En l'occurrence, proposer à nos lecteurs de vrais sujets locaux, les belles histoires, les initiatives locales, les événements insolites qui se passent chez eux et dont les médias nationaux ne s'intéressent pas forcément car il y en a d'autres ailleurs et qu'ils mettent rarement les pieds au-delà du périphérique.

 

Suite au retour du rédacteur en chef, on m'a confié la gestion du site web et des réseaux sociaux, avec une progression de + 180 % en deux mois (et l'atteinte des objectifs prévus fin 2018 avec sept mois d'avance).

 

L'occasion aussi de toucher une autre cible, plus jeune, et, en synergie, les attirer vers notre support papier, ce qui a aussi permis de regagner des lecteurs...

 

 

Il n'y a pas de recette miracle :

Cela m'a demandé beaucoup d'énergie, d'investissement, de travail, de dialogue, de persuasion... mais la confiance de mon supérieur (que je tiens à remercier pour cela et aussi pour son soutien toujours actif) et les bons résultats, grâce à la remotivation de mon équipe qui m'a patiemment suivi (et je les remercie aussi : Pierre, Thomas, David, Margaux), ont constitué pour moi un bon moteur pour faire évoluer ce journal et m'ont même procuré du bonheur au travail.

 

A l'issue du grand séminaire annuel de Nantes, les 6 et 7 juin derniers, où comme tous les nouveaux arrivants ou promus de l'année, je me suis levé après avoir été présenté, j'ai eu le privilège d'être reçu en entretien privé par le numéro 1 de Publihebdos, la filiale de mon Groupe de presse ; Sipa Ouest-France.

 

Il m'a félicité pour le travail effectué et les résultats qui en ont découlé, pour mon engagement, pour mon adhésion à ses projets d'avenir. Par conséquent, il m'a souhaité la bienvenue en CDI pour le 1er juillet, m'indiquant que le groupe avait besoin de profils comme le mien et de mes compétences pour effectuer de grandes mutations et préserver son avenir.

 

Le droit du travail est ce qu'il est : deux CDD successifs doivent obligatoirement déboucher sur un CDI et les entreprises doivent l'appliquer, cela est indiscutable...

Hors, c'était sans compter les nouvelles directives de Sipa Ouest-France, pour qui, quel que soit le profil d'un collaborateur et de ses résultats, certaines règles ne souffrent d'aucune exception.
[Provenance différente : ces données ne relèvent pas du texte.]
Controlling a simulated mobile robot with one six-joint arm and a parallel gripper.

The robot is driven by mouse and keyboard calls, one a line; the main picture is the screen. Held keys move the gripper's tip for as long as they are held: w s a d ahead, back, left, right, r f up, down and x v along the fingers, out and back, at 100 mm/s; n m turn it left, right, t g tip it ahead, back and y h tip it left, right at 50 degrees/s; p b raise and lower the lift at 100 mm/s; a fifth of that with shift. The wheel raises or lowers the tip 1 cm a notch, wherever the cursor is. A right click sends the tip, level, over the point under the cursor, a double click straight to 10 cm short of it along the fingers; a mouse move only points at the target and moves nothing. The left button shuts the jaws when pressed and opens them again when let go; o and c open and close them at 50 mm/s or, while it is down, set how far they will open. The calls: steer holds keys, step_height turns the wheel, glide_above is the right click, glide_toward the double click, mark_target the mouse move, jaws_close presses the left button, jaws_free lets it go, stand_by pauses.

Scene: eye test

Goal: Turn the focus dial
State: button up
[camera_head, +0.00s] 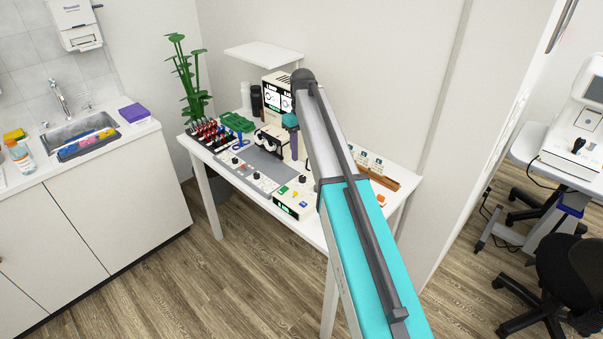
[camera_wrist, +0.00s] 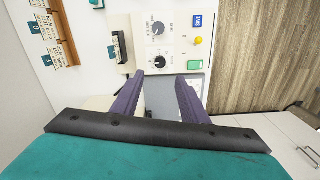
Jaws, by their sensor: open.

Notamment celle d'avoir deux cadres dirigeants en CDI au sein d'une petite rédaction, une règle qui n'est pas dans le droit du travail mais qui est interne dans le groupe.

 

En l'espace de douze jours, la situation s'est donc retournée : j'ai eu les regrets de mon N+1, les excuses du numéro 2, qui n'a pas anticipé ces "nouvelles règles internes"...

 

Je crois à la valeur travail, à la loyauté, à la sincérité, à l'engagement, à l'avenir... mais mon embauche en CDI en tant que rédacteur en chef adjoint (qui n'aurait rien coûté de plus pour le groupe puisque je l'étais déjà en CDD et qu'aucune négociation salariale n'a été effectuée) n'a finalement pas été possible.

 

La raison, parce qu'un cadre (en l'occurrence le rédacteur en chef) est déjà présent en CDI, ce qui jusque-là (tant que j'étais en CDD) ne posait pas de problème !

 

Voici pourtant ce qu'indique la page d'accueil du groupe qui m'a employé : "Le groupe emploie aujourd’hui 930 salariés dont 270 journalistes et collabore avec 1 000 correspondants locaux de presse. En croissance permanente, il favorise le développement des carrières et les évolutions professionnelles internes."

 

Je crois à la valeur travail, à la loyauté, à la sincérité, à l'engagement, à l'avenir... mais mon embauche en CDI (qui n'aurait rien coûté de plus pour le groupe) n'a finalement pas été possible parce qu'un cadre en CDI est déjà présent !

 

Mais pourquoi un groupe "en croissance permanente, qui favorise le développement des carrières et les évolutions professionnelles internes", n'est pas capable de conserver un "bon" élément, ni même de le "caser" ailleurs s'il y a 930 postes existants et des perspectives de création de postes à l'avenir, notamment pour être dans le wagon de "la grande transformation du web" ?

 

Ainsi, après des années de "galère", des mois d'effort et de travail, je me retrouve une nouvelle fois, à 45 ans et à quelques mois d'être papa pour la seconde fois, au chômage ! Cela arrive à beaucoup, mais là, ce n'était vraiment pas prévu d'autant que l'on m'a fait plus qu'espérer le contraire.

 

J'ai de nombreux message de soutiens, internes et externes :

"Tu vas rebondir parce que tu es quelqu'un de bien !"
"Ceux qui ont travaillé avec toi savent que tu es un excellent journaliste et quelqu'un sur qui on peut compter dans une rédaction"
"C’est vraiment dommage car il commençait à y avoir une belle équipe ! Quel gâchis."
"Vu que le motif n'est pas en lien avec la qualité de ton travail, ils peuvent peut-être activer leur réseau et te filer un coup de pouce. Non ?"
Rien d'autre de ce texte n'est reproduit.